Il fumetto, sia per durata che per svolgimento, è estremamente semplice, e questo non è necessariamente un difetto, anzi. L’opera parla con semplicità e in questa semplicità nasconde volutamente molti non detti. Il personaggio di Fieser è personaggio due volte, oltre che del fumetto che abita, anche del suo quartiere, dove le persone che lo vedono, che interagiscono con lui, lo descrivono, se lo raccontano, per ciò che gli è successo.

Fieser diventa il suo accaduto recente, che cancella tutto ciò che è stato prima di quel momento: divenendo “quello del pestaggio” egli non è altro che il suo trauma, costretto a riviverlo ogni qual volta incontra qualcuno. Gli altri, allora, diventano parte di quel trauma, facendo sprofondare ancora di più Fieser nel suo stesso annichilimento, che egli esprime con la sua volgarità e antisocialità.

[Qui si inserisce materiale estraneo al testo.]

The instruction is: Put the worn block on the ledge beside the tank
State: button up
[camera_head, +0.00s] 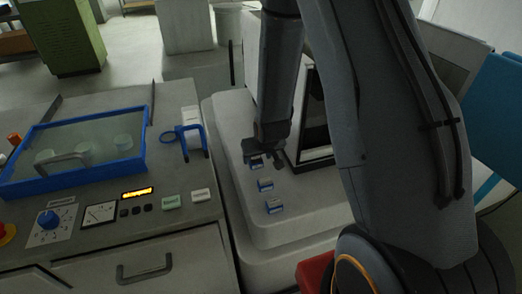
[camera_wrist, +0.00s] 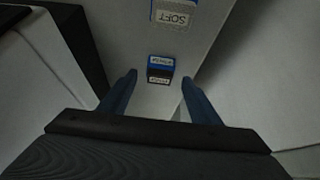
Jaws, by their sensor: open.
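My gripper (camera_head: 266,159) points down over the pale stepped counter. In the wrist view its two blue fingers (camera_wrist: 160,76) are apart. Between the fingertips, a small block (camera_wrist: 160,70) with a blue top, a dark lower part and pale labels appears; its labels are too small to read surely. I cannot tell whether the fingers are around it or still above it. Part of a blue block marked SOFT (camera_wrist: 175,14) shows at the top. In the head view, small blue-and-white blocks stand in a row, including a middle one (camera_head: 265,185) and a near one (camera_head: 274,207). Which block is worn is unclear. The blue-rimmed tank (camera_head: 146,128) is at left.
A blue bracket (camera_head: 190,140) and a pale strip (camera_head: 191,117) are on the bench right of the tank. A control panel with a knob (camera_head: 49,220), gauge and buttons lies in front. A dark-framed pale box (camera_head: 315,130) stands close right of the blocks.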

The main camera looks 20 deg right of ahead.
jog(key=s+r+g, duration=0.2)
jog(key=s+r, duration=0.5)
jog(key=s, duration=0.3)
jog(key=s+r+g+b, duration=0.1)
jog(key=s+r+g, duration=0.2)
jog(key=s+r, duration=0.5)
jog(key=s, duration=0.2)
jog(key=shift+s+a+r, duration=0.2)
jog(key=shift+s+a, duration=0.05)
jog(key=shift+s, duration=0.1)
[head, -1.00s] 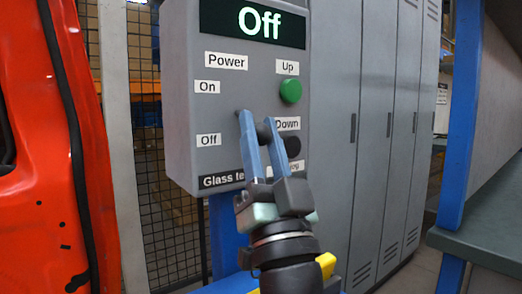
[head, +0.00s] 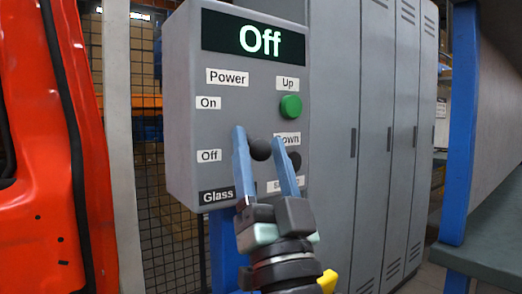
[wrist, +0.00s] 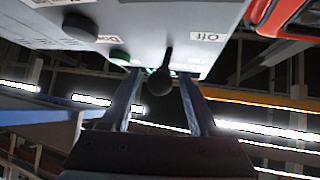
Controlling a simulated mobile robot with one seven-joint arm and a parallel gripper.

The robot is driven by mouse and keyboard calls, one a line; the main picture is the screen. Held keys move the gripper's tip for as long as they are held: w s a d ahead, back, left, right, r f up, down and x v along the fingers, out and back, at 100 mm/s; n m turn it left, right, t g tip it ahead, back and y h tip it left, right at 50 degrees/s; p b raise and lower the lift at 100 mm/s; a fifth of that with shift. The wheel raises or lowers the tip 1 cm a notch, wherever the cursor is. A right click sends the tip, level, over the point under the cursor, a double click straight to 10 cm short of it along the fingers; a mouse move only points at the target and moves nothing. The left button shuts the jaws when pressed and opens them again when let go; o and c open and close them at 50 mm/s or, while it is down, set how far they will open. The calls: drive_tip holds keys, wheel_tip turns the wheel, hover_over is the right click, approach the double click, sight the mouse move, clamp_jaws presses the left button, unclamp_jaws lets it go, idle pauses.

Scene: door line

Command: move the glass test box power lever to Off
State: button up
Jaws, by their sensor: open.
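The grey glass test box (head: 228,125) fills the middle of the head view, and its display (head: 253,38) reads "Off". The power lever's black round knob (head: 260,149) is about level with the "Off" label (head: 209,156), below the "On" label (head: 208,103). My gripper (head: 259,136) is open, with one blue finger on each side of the knob. In the wrist view the knob (wrist: 158,83) hangs on its dark stem between the open fingers, with a gap visible on both sides. The lever's base is partly hidden in the head view.
A red car body (head: 90,150) stands at left, grey lockers (head: 370,120) at right, then a blue post (head: 460,120) and bench.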

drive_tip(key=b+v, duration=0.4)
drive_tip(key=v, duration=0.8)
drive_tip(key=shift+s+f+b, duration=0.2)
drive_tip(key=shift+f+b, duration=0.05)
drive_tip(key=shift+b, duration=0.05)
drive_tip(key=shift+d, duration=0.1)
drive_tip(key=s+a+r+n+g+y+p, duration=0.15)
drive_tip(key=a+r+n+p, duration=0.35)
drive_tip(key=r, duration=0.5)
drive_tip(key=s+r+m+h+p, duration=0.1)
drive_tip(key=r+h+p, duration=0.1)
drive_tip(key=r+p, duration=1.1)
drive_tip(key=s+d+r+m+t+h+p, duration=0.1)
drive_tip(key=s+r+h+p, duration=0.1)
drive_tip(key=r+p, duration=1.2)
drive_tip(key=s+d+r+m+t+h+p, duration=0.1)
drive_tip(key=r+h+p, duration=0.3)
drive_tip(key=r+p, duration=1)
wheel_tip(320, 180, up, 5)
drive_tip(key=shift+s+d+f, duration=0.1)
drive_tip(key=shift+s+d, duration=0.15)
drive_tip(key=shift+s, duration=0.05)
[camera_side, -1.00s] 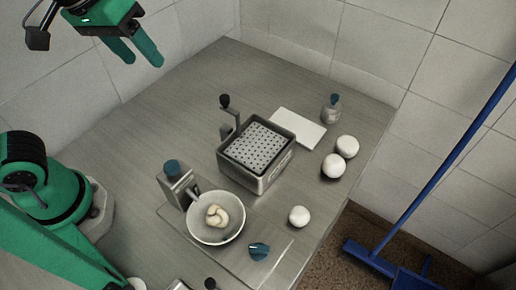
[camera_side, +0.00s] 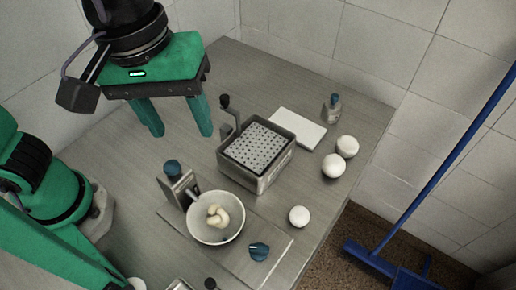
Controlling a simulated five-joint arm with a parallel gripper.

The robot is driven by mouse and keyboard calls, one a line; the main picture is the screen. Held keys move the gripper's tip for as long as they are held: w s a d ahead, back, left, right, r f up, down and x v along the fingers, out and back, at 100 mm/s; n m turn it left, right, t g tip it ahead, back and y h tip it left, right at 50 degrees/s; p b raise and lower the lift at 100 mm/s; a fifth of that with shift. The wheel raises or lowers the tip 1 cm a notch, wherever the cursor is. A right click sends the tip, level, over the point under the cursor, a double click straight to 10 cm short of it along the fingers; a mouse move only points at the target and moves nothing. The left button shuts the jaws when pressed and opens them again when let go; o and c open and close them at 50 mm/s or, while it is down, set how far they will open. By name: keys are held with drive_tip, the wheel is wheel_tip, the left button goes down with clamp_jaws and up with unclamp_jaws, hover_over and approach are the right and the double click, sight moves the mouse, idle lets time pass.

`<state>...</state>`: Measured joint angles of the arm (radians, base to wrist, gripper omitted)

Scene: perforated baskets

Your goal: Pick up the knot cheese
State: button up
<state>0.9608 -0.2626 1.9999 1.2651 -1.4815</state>
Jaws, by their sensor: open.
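The knot cheese (camera_side: 218,215) is a pale, twisted piece. It lies in a white bowl (camera_side: 194,229) at the front middle of the table. My gripper (camera_side: 180,134) has green fingers that point down and stand apart with nothing between them. It is in the air above the table, higher in the picture than the bowl and left of the perforated basket. It does not touch the cheese.
A blue-topped dispenser (camera_side: 179,183) stands close at the bowl's left. White balls (camera_side: 333,166) lie at the right, one (camera_side: 299,216) near the bowl. A white board (camera_side: 297,128) lies behind.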

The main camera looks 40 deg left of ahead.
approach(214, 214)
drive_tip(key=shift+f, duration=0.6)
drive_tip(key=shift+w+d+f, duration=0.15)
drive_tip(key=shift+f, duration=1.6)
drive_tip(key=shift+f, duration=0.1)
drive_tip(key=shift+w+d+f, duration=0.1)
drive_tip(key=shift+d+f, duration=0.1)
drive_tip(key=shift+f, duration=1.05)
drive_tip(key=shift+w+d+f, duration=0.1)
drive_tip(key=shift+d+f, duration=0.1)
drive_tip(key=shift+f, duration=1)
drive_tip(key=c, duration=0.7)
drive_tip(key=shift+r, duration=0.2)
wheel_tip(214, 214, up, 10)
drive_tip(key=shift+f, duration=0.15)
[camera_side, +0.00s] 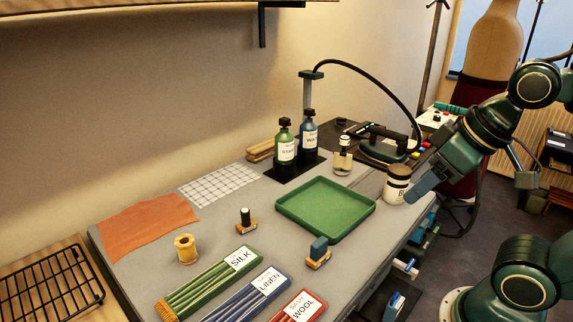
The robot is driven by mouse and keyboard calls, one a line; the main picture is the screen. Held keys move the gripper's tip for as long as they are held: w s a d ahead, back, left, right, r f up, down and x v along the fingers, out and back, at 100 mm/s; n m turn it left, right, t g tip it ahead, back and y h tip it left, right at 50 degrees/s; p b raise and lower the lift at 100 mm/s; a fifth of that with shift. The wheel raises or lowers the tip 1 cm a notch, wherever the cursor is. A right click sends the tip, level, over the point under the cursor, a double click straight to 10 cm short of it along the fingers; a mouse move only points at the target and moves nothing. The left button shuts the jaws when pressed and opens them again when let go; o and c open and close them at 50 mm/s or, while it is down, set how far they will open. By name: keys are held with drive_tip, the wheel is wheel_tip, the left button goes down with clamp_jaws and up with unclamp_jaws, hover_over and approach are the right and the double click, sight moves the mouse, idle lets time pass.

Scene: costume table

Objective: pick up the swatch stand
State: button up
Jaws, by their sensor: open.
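Nothing in view is marked as the swatch stand, and I cannot tell for certain which object it is. One candidate is a small wooden base with an upright blue block (319,248), in front of the green tray. Another small wooden base holds a dark upright piece with a pale top (245,218), left of the tray. My gripper (418,190) is at the right edge of the table, beside a white jar with a brown lid (397,186). It is open, and I see nothing held in it. Its fingers are partly hidden by their own housing.
The green tray (325,207) is empty. Labelled SILK (212,283), LINEN (246,299) and WOOL (298,307) bundles lie at the front. Green (286,150) and blue (308,138) bottles stand behind. A thread spool (186,249) and orange cloth (147,224) are at left.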

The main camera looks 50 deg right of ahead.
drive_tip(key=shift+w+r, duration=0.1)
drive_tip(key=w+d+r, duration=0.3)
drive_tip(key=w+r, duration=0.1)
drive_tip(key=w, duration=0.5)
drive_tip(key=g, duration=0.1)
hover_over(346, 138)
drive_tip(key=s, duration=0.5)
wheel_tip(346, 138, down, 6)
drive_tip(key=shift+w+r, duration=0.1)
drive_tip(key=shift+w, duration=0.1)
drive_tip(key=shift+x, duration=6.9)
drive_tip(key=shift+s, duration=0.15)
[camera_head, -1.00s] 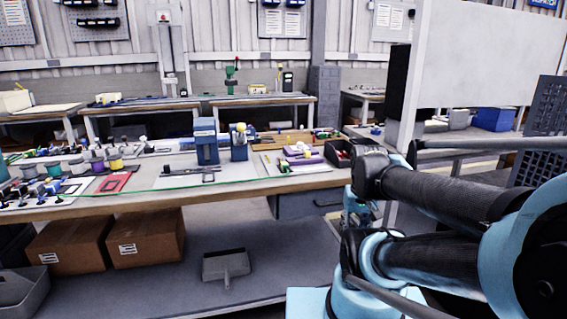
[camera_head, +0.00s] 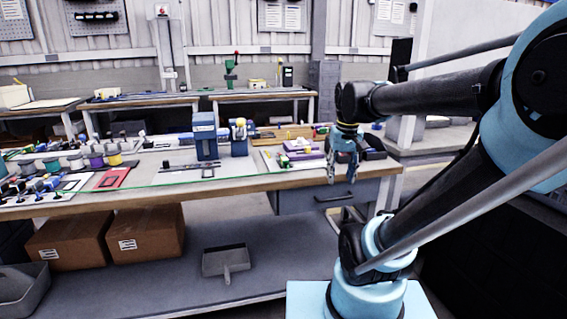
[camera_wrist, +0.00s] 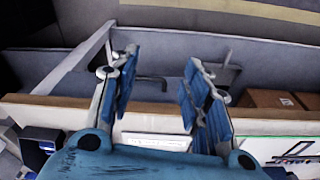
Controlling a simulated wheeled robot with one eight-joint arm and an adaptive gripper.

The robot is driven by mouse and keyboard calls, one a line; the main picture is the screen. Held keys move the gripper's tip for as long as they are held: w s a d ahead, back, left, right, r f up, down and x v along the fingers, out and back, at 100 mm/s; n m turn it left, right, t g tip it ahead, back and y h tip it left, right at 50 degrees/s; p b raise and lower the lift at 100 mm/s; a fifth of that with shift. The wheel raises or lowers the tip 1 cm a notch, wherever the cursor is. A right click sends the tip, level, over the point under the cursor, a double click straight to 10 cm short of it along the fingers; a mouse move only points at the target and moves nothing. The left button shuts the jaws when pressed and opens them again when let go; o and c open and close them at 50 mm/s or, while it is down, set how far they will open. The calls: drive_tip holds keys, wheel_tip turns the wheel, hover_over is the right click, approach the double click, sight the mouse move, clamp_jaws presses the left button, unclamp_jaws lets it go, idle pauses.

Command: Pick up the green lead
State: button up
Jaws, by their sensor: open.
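A thin green lead (camera_head: 165,185) runs along the front part of the workbench top, left of my gripper. Part of a green line (camera_wrist: 290,162) shows at the lower right of the wrist view; I cannot tell for sure that it is the lead. My gripper (camera_head: 342,178) is open and empty, pointing down by the right part of the bench's front edge. In the wrist view the blue fingers of my gripper (camera_wrist: 160,80) stand apart, with the bench edge and the space below it behind them. The lead is not between the fingers.
The workbench (camera_head: 235,190) holds two blue devices (camera_head: 205,137), a purple block (camera_head: 303,154), a red tray (camera_head: 112,178) and several spools at the left. A drawer (camera_head: 325,195) hangs under the right part. Cardboard boxes (camera_head: 150,235) and a dustpan (camera_head: 226,262) are below.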

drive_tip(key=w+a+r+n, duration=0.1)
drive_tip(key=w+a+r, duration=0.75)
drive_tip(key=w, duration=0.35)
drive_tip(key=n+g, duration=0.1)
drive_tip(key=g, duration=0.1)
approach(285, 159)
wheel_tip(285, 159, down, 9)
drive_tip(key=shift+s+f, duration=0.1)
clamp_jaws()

Lo stile di disegno messo in campo da Armin Barducci è estremamente grezzo e allo stesso tempo influenzato dal cartooning americano di matrice moderna, e dal fumetto indipendente italiano proprio delle fanzine e del fumetto autoprodotto. Il suo tratto underground è giusto per la sua penna, i suoi dialoghi sboccati e dal suono realistico, a tratti possono suonare forzati (ma sembra essere una forzatura pienamente pensata) e si adattano perfettamente a un disegno caratterizzato da spesse outline digitali. 

Alla fine Fieser Wixer è un fumetto che non vuole far altro che raccontare la sua storia, ponendo il focus non solo sulla vita di un personaggio, ma anzitutto sulla discrasia che ognuno di noi vive fra la sua persona e la visione, il ruolo, che gli altri assegnano a essa. La maschera è il simbolo di questo fumetto, una storia che nello svolgersi si aggrappa al ricordo, all’identità perduta e da ritrovare. 

Siamo tutti un po' Fieser, ognuno di noi ha qualcosa da nascondere, da repellere e allontanare, anche con forza, a volte anche con violenza, un moto guidato dalle nostre paure e che ci conduce lontano da tutto, e lontani da noi stessi.